Pamela Anderson Ex Rick Salomon Can’t Claim $2.8M Poker Debt from Saudi Sheikh, Court Rules

Posted on: December 3, 2019, 03:09h. 

Last updated on: December 3, 2019, 04:14h.

Professional poker player Rick Salomon has come unstuck in his legal bid to claim a $2.2 million gambling debt from a Saudi sheikh.

Rick Salomon
Rick Salomon, pictured with ex-wife Pamela Anderson, has no recourse to pursue a poker debt through the French courts because the game does not involve a physical skill “like chariot racing.” (Image: David M Bennett/Getty)

The American is maybe better known for co-starring in and marketing the Paris Hilton sex tape, before marrying then divorcing, then remarrying and re-divorcing Pamela Anderson.

Salomon claims he won the money fair and square from Raad al-Khereiji — a scion of one of Saudi Arabia’s wealthiest families — during a game of Texas hold’em at the Tiara Miramar Beach hotel on the French Riviera. But the sheikh welched.

Salomon has spent the last few months of his somewhat colorful existence pursuing the debt through the French courts.

$34 Million at Aria

But his claim has been thwarted by an archaic French law that limits enforceable gambling debts to those that are derived from bets “involving weapons, foot or horse racing, chariot races, tennis and other games of the sort which involves physical skill and exercise,” The Telegraph reports.

Clearly the author of the 1804 law could not imagine a gambling game of skill that did not involve “the exercise of the body.”

Salomon’s lawyer, Ronald Sokol, was able to demonstrate successfully that poker was a game of skill, but was less convincing on the exercise part, despite emphasizing the Tiara Miramar session had lasted for an “energy consuming” 48 hours.

But al-Khereiji’s claim that he had believed the game had been “friendly” and “with no financial stake” was on shaky ground when records obtained from the Aria in Las Vegas showed the Saudi is not one to play for peanuts.

Al-Khereiji spent $34 million in 29 months playing at Aria’s high-stakes game in the Ivey Room, named for poker legend Phil Ivey.

“We are considering taking this all the way to the French supreme court as the French rule on gambling debts has been in effect since 1804,” Sokol told The Telegraph. “There has been no case law since in the civil courts.”

Hollywood Games and Texas Bankers

Salomon is not one to play for peanuts, either. He was a regular in Molly Bloom’s Hollywood high-stakes poker games, which have since been immortalized in the movie, Molly’s Game.

We know this because he was once mentioned in a lawsuit — along with Tobey Maguire, Nick Cassavetes, Dan Bilzerian, and others — that had been brought by a group of investors who had been robbed by a fraudulent hedge-fund manager named Brad Ruderman.

Ruderman had been invited to play in the game, where he reportedly lost hundreds of thousands of dollars to the group of players.

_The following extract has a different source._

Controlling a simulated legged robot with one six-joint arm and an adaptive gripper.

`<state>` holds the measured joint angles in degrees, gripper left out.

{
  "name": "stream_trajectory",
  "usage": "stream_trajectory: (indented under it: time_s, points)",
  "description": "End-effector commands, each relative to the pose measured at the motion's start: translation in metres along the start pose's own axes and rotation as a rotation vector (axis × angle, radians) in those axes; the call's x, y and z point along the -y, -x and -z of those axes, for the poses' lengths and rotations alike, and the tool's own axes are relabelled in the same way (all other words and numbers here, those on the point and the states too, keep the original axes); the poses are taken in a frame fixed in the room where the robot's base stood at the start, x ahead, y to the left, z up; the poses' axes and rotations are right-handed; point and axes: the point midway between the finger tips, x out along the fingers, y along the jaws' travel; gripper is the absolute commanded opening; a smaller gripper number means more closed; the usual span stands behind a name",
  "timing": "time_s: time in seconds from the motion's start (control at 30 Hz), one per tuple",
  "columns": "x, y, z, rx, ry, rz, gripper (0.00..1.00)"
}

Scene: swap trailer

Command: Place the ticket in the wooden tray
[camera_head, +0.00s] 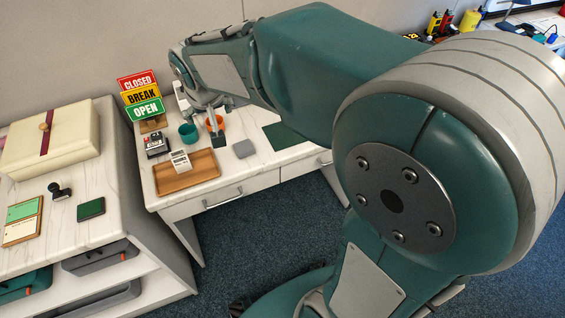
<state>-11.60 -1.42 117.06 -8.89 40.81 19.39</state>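The wooden tray (204,171) lies on the white marbled desk at the left front part of its top. A small white printed piece (180,161), which looks like the ticket, is at the tray's back left; I cannot tell whether it rests in the tray or stands behind its rear edge. My gripper (216,138) points down behind the tray, right of the white piece and apart from it, close to a teal cup and an orange cup. Its fingers are small and partly merged with the things around them, so its opening and any held thing are unclear.
A teal cup (188,133) and an orange cup (220,121) stand behind the tray. A dark card machine (156,144) is at the left, below the CLOSED, BREAK, OPEN signs (142,95). A grey pad (244,148) lies right of the tray. A side shelf (95,225) borders the desk.

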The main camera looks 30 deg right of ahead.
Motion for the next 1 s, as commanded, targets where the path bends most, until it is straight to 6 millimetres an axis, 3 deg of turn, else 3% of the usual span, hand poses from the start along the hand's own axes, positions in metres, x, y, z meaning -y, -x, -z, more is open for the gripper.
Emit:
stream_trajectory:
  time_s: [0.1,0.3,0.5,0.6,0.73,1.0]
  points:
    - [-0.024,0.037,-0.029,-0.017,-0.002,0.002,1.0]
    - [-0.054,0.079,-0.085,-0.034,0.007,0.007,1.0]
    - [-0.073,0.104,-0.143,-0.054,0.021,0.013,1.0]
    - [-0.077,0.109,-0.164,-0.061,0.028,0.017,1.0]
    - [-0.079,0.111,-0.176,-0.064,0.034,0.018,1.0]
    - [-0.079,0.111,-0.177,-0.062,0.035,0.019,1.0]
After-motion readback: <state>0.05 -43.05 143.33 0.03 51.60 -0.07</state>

The investors were seeking to claw the money back from the players, who were unaware of its provenance. Maguire eventually settled out of court.

In 2015, when they were going through messy divorce proceedings (number two), Pamela Anderson claimed in court filings that Salomon had won $40 million from the billionaire Texas banker and occasional high-stakes poker player, Andy Beal.

Anderson claimed Salomon was hiding the win from the taxman and the divorce courts.

Whether any of this is true cannot be independently verified. Salomon eventually paid Anderson $1 million to settle the divorce.